▶ TASK OBJECTIVE: Which lines below hold the word "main"? Report each one.

▶ DATA EXTRACT:
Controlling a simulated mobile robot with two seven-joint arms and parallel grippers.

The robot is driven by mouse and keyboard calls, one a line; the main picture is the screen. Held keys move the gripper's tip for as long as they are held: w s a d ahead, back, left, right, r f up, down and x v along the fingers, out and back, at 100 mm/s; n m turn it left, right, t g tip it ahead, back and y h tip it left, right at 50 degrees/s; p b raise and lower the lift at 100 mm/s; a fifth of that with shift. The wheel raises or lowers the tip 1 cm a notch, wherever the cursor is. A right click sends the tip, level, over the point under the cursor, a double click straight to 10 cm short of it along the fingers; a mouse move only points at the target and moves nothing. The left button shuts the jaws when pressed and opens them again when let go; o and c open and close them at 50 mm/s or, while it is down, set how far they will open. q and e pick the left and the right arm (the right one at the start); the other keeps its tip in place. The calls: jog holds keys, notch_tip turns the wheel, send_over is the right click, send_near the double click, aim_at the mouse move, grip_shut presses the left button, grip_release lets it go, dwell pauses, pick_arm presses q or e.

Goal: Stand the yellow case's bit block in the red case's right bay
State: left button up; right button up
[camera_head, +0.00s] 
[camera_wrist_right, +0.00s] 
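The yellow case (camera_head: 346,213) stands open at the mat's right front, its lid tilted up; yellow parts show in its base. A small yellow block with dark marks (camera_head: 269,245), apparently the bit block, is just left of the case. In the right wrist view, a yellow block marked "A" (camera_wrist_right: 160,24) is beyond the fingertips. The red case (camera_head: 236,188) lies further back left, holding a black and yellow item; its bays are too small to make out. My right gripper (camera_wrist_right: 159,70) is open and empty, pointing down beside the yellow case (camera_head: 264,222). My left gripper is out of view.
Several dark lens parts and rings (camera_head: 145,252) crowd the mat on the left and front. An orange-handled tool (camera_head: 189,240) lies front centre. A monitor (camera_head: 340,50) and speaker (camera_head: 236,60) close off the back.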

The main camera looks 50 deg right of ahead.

▶ REPLY:
The robot is driven by mouse and keyboard calls, one a line; the main picture is the screen. Held keys move the gripper's tip for as long as they are held: w s a d ahead, back, left, right, r f up, down and x v along the fingers, out and back, at 100 mm/s; n m turn it left, right, t g tip it ahead, back and y h tip it left, right at 50 degrees/s; p b raise and lower the lift at 100 mm/s; a fifth of that with shift. The wheel raises or lowers the tip 1 cm a notch, wherever the cursor is. A right click sends the tip, level, over the point under the cursor, a double click straight to 10 cm short of it along the fingers; a mouse move only points at the target and moves nothing. The left button shuts the jaws when pressed and opens them again when let go; o and c open and close them at 50 mm/s or, while it is down, set how far they will open. q and e pick the left and the right arm (the right one at the start); the other keeps its tip in place. The calls: jog holds keys, notch_tip turns the wheel, send_over is the right click, send_near the double click, aim_at the mouse move, grip_shut presses the left button, grip_release lets it go, dwell pauses, pick_arm presses q or e.
The main camera looks 50 deg right of ahead.

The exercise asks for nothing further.